Yemekler bizi hayatta tutar, bedenimize güç verir, içimizi ısıtır ve bizi bir araya getirir. Onların zamana, mekana, karakterlere ve ilişkilere dair ne çok şey anlatabileceğinin farkında olan J. K. Rowling; Harry Potter serisinde yemekleri ve sofraları hikâyesini anlatmak için sıklıkla kullanır. Özel günlerde Harry’e sevgi yüklü atıştırmalıklar gönderilir, Üç Süpürge’de bir kaymak birası içmek soğuğu ve yalnızlığı kovar, koca bir parça çikolata insanı Ruh Emicilerin gazabından kurtarır, bazen de bir kutu çikolata onu yiyene zehir olur…
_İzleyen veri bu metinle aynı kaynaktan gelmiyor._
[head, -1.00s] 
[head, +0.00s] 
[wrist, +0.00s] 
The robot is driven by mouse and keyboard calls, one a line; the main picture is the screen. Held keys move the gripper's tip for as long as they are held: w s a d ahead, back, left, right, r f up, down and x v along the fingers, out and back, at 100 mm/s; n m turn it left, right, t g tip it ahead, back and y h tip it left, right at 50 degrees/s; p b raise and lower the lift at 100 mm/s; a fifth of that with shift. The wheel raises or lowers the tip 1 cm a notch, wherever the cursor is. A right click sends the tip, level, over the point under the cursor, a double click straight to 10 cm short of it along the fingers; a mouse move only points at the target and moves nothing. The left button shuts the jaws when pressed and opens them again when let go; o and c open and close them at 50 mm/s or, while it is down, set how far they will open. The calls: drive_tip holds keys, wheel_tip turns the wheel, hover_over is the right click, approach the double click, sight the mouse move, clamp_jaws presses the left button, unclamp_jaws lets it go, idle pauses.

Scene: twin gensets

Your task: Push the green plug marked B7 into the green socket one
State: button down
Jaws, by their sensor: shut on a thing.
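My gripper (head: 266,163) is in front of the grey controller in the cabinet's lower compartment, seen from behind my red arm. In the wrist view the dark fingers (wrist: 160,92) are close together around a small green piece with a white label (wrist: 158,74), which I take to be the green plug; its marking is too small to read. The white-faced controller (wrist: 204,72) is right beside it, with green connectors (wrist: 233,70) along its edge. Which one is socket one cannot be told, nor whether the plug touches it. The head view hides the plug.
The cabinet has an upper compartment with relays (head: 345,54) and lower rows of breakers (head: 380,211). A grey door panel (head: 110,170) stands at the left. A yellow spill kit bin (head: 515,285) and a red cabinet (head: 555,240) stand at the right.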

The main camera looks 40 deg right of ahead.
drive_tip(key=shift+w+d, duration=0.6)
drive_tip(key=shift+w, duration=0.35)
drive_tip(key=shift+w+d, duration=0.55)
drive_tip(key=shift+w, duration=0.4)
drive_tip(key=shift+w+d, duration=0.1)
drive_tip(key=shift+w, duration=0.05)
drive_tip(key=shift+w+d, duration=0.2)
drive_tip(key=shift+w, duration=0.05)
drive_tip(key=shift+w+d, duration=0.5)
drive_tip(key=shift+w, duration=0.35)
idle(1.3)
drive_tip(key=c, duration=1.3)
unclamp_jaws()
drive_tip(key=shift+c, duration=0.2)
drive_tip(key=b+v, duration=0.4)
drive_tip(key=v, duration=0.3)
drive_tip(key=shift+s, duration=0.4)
Harry Potter‘daki yemek sahnelerini okurken dolunay zamanında iksirini almamış bir Lupin kadar acıktığınızı biliyoruz! Gelin, kabaran iştahımızın arzulu sesine kulak verelim ve Harry Potter serisindeki sofraların ve yiyeceklerin neler ifade ettiğine birlikte bakalım. Devam etmeden önce de yazının spoilerlar içerdiği konusunda siz değerli okurları uyaralım.
Dursleylerin Pek Normal Sofrası
Petunia Dursley‘nin pırıl pırıl mutfağında bir İngiliz evinden beklenecek tipik yemekler pişer ama maalesef az bir kısmı Harry’nin payına düşer. Dursleyler kendisini aç bırakmasa da kuzeni Dudley’den fırsat bulup istediği kadar yiyemez hiç Harry. Sofrada misafir ağırlandığında Dursleyler mükemmel aile rolüne soyunurken rızkına peynir ekmek düşen Harry, ortadan kaybolmak zorundadır. Harry’nin bu sofradaki durumu, evdeki ve ailedeki konumunu yansıtır. Bir şekilde var olan ama önemsenmeyen ve görmezden gelinen çocuktur Harry.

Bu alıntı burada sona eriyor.